Preserved Lemons

Recipe By: Calphalon Team  -  Originally Published: 8/29/2009


Keep these on hand to use like a chutney or to wake up bland dishes like plain rice.

  • Servings: Yield 40
  • Prep Time: More than 60 Minutes
  • Cook Time:  
  • Level: Beginner
  • Course: Side Dish


10 lemons, washed thoroughly
1/2 c. kosher salt
3 cinnamon sticks, toasted
1 Tbsp. cloves, toasted
1 Tbsp. coriander seeds, toasted
2 bay leaves
2 Tbsp. sugar
2 c. fresh lemon juice


Sanitize a 4-c. Mason jar. Slice lemons into quarters, from top to bottom, without going completely through the fruit. The quarters should still be held together by the base of the lemon.
Sprinkle a little salt into the quarter cut of each lemon. Place the lemons into the Mason jar, packing each one tightly inside with the others.
Add all of the spices on top and add the remaining salt and sugar.

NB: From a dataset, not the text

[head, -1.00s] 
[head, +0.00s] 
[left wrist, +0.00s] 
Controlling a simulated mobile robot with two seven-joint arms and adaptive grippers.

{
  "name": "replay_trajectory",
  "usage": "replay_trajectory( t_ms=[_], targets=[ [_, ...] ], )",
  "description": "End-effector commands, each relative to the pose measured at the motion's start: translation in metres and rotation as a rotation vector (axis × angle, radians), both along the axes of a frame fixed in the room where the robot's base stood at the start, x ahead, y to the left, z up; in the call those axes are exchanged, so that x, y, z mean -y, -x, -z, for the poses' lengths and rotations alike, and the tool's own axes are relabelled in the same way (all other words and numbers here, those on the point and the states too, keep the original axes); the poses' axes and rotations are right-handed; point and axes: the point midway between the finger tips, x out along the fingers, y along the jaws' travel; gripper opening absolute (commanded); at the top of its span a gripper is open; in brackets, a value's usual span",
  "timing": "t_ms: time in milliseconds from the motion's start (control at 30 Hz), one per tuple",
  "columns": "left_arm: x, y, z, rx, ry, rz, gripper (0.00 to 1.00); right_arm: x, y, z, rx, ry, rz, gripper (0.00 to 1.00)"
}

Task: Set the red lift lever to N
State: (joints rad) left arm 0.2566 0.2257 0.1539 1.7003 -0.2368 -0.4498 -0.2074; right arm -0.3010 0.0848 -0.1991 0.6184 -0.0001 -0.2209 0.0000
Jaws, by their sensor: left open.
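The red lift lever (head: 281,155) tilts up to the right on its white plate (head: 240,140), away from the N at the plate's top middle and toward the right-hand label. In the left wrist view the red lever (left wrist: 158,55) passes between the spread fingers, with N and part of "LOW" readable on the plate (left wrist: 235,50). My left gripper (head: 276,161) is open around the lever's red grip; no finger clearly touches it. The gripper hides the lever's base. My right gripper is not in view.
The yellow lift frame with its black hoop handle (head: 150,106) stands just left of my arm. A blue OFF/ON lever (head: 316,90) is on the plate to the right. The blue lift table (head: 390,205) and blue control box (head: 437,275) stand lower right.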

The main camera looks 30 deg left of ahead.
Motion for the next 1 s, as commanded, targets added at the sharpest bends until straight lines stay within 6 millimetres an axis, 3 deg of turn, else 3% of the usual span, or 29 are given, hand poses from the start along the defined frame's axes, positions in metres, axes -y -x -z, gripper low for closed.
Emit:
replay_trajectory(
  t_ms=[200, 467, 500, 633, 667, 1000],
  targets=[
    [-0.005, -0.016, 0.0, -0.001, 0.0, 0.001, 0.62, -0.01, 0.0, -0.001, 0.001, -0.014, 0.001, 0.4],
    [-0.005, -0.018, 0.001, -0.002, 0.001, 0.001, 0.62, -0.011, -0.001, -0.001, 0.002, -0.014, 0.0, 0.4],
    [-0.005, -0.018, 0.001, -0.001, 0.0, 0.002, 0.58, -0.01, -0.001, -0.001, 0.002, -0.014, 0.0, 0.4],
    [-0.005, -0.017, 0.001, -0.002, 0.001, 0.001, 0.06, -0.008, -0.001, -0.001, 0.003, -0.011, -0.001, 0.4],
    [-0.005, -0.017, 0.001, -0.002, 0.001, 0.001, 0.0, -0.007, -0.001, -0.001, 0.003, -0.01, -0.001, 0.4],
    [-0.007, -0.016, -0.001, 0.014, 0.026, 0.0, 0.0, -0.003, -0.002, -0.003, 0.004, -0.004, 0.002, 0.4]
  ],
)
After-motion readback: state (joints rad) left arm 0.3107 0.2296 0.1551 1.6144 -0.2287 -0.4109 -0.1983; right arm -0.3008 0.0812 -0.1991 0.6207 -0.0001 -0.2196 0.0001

Pour the fresh lemon juice over the lemons to cover. Place a tight-fitting lid on the jar and shake the lemons and spices to combine.
Let the lemons preserve for 21 days in a cool dry place, shaking every day to ensure the juice, sugar, salt and spices touch all the lemons. Refrigerate after 21 days. To use lemons, remove a quarter at a time and rinse each one well. Use to flavor soups, stews or rice dishes.